I first met Warren in 1994 at a reunion of organizational development leaders at Antioch College in Ohio, where he had attended school as an undergraduate in the late 1940s and early 1950s. At the time, I was researching my book The Age of Heretics, which tells the history of a social movement seeking to change large mainstream corporations for the better. Warren was one of the primary figures in that movement, and a major character in the book. In a remarkably gracious gesture (considering the not entirely flattering way in which he’s portrayed), he published the book’s second edition in 2012 under the Warren Bennis imprint at Jossey-Bass.
At Antioch, Warren had been a protégé of college president Douglas McGregor (author of The Human Side of Enterprise). He later joined McGregor at MIT, first as a PhD student in economics and then as a professor of industrial management. In the decades to come, Warren played a significant role in the evolution of management thinking: as a leader at the National Training Laboratories in the 1950s, as an administrator at the State University of New York at Buffalo and an innovator of organizational change methods in the 1960s, as the president of the University of Cincinnati in the 1970s, as one of the most influential thinkers on business leadership in the 1980s, and as the founder and head of the Marshall Leadership Institute at the University of Southern California in the 1990s.
He was a living symbol of pragmatic humanism: the ability of people to make a better world by mustering the efforts of our imperfect selves toward perfect ends. And he was an uncommonly prescient observer of the political and social milieu of his time. He foresaw the collapse of Russian communism (in the 1960s), the dangers of total transparency (people need a little secrecy to collaborate across boundaries), and the cultural colloquy between young and old (articulated in his terrific book Geeks and Geezers, coauthored with Robert J. Thomas and published in 2002, when Warren was 77 years old.)

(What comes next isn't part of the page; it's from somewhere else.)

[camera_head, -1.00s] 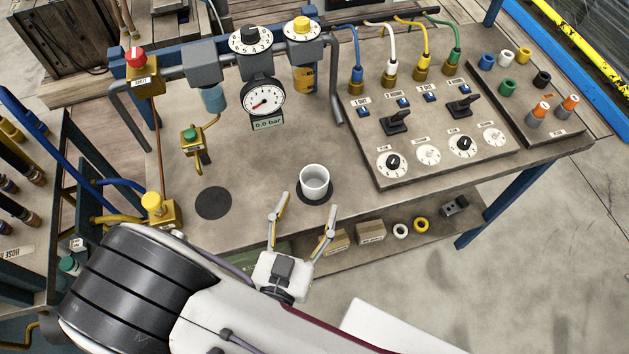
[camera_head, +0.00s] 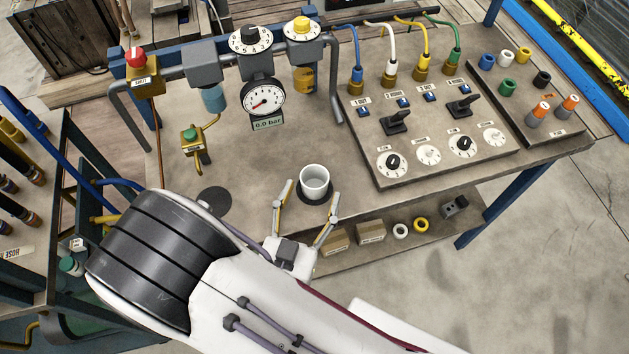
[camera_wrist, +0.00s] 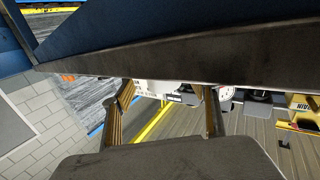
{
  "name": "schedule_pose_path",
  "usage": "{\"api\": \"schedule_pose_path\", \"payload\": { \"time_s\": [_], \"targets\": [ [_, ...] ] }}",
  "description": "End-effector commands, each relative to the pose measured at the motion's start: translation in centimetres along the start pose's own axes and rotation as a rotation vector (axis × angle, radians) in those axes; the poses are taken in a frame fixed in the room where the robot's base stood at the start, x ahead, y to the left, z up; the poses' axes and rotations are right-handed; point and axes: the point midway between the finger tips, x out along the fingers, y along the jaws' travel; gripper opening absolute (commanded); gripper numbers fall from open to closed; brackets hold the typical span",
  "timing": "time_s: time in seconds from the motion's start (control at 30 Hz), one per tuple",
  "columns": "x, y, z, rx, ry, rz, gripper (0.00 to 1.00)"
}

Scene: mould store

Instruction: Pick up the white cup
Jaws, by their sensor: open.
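The white cup (camera_head: 314,182) stands upright on a dark round spot near the front edge of the bench (camera_head: 262,165) in the head view. My gripper (camera_head: 311,190) is open, its two fingers spread toward the cup. In the head view the fingertips appear to either side of the cup's lower part, with no clear contact. I cannot tell their height against the cup. In the wrist view the open fingers (camera_wrist: 165,90) show below a dark bench edge (camera_wrist: 180,78), and I cannot make out the cup there.
A panel (camera_head: 440,150) with knobs and levers lies right of the cup. A pressure gauge (camera_head: 264,97) and valves stand behind. A second dark spot (camera_head: 214,200) is partly covered by my arm. Small boxes (camera_head: 371,232) sit on the lower shelf.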

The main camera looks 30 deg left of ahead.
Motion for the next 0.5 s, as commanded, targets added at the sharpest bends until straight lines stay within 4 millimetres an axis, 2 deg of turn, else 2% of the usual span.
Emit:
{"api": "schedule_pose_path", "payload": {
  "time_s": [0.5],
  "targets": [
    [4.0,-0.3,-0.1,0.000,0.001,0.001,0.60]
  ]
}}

Warren’s personality, which was visible in everything he did, was one of erudite conviviality and perceptive generosity. He was an incorrigible, but discreet gossip—interested not in spreading the worst about other people, but in sharing insights about their essential selves. The title of his autobiography, An Invented Life: Reflections on Leadership and Change, referred to how he deliberately designed every aspect of his image and life’s direction. He thus became a well-known and well-connected academic, literary, and political figure. But he also saw his reputation fall apart several times in public ways, most famously in 1969 when he suddenly withdrew his name from consideration as the head of a new university of applied behavioral sciences (“an international university for social change,” as he put it), which he had championed and almost brought to life. He had suddenly realized that he could no longer sacrifice his own family and private life for an idealistic dream. Instead of bringing a new university to life, Warren took the presidency of an old one, the University of Cincinnati. Here, his aspirations suffered another blow when he faced board and faculty opposition, and could not fully bring to life the brilliant intellectual center that he had once envisioned building there. This was the source of another classic Bennis idea, “the unconscious conspiracy,” which proposed that, unless leaders are careful and skilled, the realities of everyday life will always combine to drag them away from their true purpose.
But Warren never allowed the setbacks to bring him down for long. During his time in Cincinnati, for example, he guaranteed the school’s survival by brokering its entry into Ohio’s state university system. He also opened his office to students and junior faculty; if they had no other recourse, they could take their problems directly to him during specified hours. Former undergraduates still vividly remember the atmosphere Warren created, where students felt like the most important people on campus because, unlike most college presidents, he was paying close attention to them.
Over the years, Warren has been a great friend to strategy+business. He shared his thinking in the magazine, including in this interview, and he often gave us immensely valuable perspective—especially during the late 2000s, when he advised us on how to build our reputation.
The words of his that stick most in my head came from his last commencement speech at the University of Cincinnati in 1977, where he quoted a letter he had written to a friend’s daughter. She was trying to decide whether to stay safely in a small town, or risk moving to a big city, where she might get trapped in a dehumanizing workplace. What if she failed? “If learning is the centerpiece of living, as I think it to be,” Warren replied, “how can we ever really fail unless we decide [that] choice is too dangerous?” If we try too hard to protect ourselves from any environment that seems like it might be dangerous for us, he told her, “then our shutters close off life.”
Anyone who works for a major enterprise knows the temptation to shut life off in that way. Fortunately, we have the example of Warren Bennis: a man who deeply understood that temptation and showed us how to resist it, and how to keep learning throughout our lives—by taking risks and striving to do the right thing.